The European Union called for an open consultation in January in relation to the potential modification of the regulations related to the auditors' liability. The aim is to "save" the profession from excessive liability for damages.

An independent study prepared by London Economics at the request of the European Commission summarized the auditors' liability and the impact of the community regulations related to the conditions of liability insurance in the member states. The study, which was published in October, highlights that the current regulations related to liability involve system risk and predicts that within five years after Arthur Andersen's downfall due to the Enron scandal, another Big4 will follow the same fate as AA. Such an event would have unpredictable consequences on world economy and on the stock markets. It would probably result in capacity gap and in the considerable increase of the service prices, due to which large companies may not be able to comply with their reporting requirements. The situation would shake the investors' confidence and would probably cause the dissolution of further audit firms.

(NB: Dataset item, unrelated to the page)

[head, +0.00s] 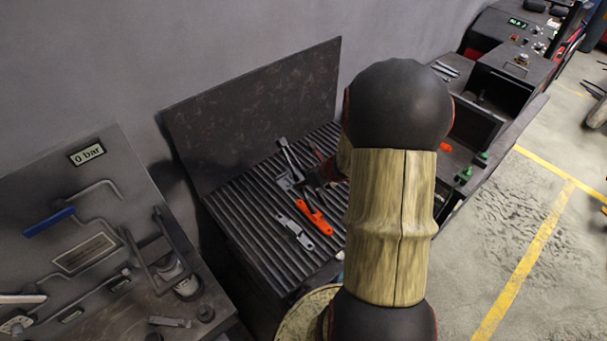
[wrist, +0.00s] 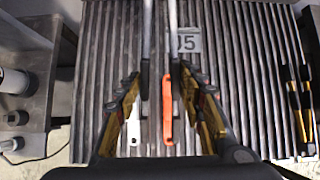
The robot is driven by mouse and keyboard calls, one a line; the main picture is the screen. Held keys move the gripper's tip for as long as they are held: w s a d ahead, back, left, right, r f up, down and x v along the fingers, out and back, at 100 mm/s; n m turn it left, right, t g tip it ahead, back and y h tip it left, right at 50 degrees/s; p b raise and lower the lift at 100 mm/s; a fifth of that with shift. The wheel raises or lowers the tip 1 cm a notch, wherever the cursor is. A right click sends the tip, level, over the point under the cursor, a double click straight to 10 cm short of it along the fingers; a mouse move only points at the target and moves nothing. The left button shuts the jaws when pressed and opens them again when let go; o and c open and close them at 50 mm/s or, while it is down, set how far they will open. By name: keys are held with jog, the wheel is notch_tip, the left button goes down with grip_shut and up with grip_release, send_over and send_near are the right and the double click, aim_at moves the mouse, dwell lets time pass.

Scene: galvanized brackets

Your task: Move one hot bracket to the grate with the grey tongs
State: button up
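My gripper (wrist: 161,82) is open above a dark ribbed, grate-like surface (head: 246,222), its fingers on either side of two long tools. One has a pale grey handle (wrist: 134,126), which shows in the head view (head: 294,232). The other has an orange handle (wrist: 168,108), also in the head view (head: 313,215). Their metal shanks run away between the fingers. I cannot tell if the fingers touch either tool. A grey plate (wrist: 188,40) with a partly covered number ending in 5 lies beyond. I cannot make out a hot bracket. My arm hides part of the surface in the head view.
A dark upright panel (head: 255,110) stands behind the ribbed surface. A bench with a blue-handled lever (head: 48,222) is at left. Yellow-black tools (wrist: 298,100) lie at right in the wrist view. A machine (head: 513,72) stands at back right.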

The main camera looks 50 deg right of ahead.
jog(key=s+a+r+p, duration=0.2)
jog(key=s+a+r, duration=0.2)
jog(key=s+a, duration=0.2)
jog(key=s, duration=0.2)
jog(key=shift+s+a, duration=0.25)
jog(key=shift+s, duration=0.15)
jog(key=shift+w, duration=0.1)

The Commission presented four options to the member states on the basis of the London Economics study: According to the first option, there would be one single monetary cap with respect to the indemnification payable by auditors (there is such a cap in 5 member states: it is EUR 12 million in Belgium and Austria, EUR 4 million in Germany, and EUR 150 thousand in Slovenia; according to the Greek regulation, the cap corresponds to either a year's audit fee or to five times the salary of the head of the supreme court). According to the second option, the cap would depend on the audited company's size (as measured by its market capitalization). In the third option, the cap would be a multiple of the audit fees charged to the company. The fourth option follows the principle of proportionate liability, which means that each party is liable only for the portion of loss that corresponds to the party's degree of responsibility.
It is possible that Brussels will not enact a law the scope of which applies to all member states but will leave it to the member states to define the means and extent of restricting the liability. Our experts do not know about plans in Hungary to limit the auditors' liability.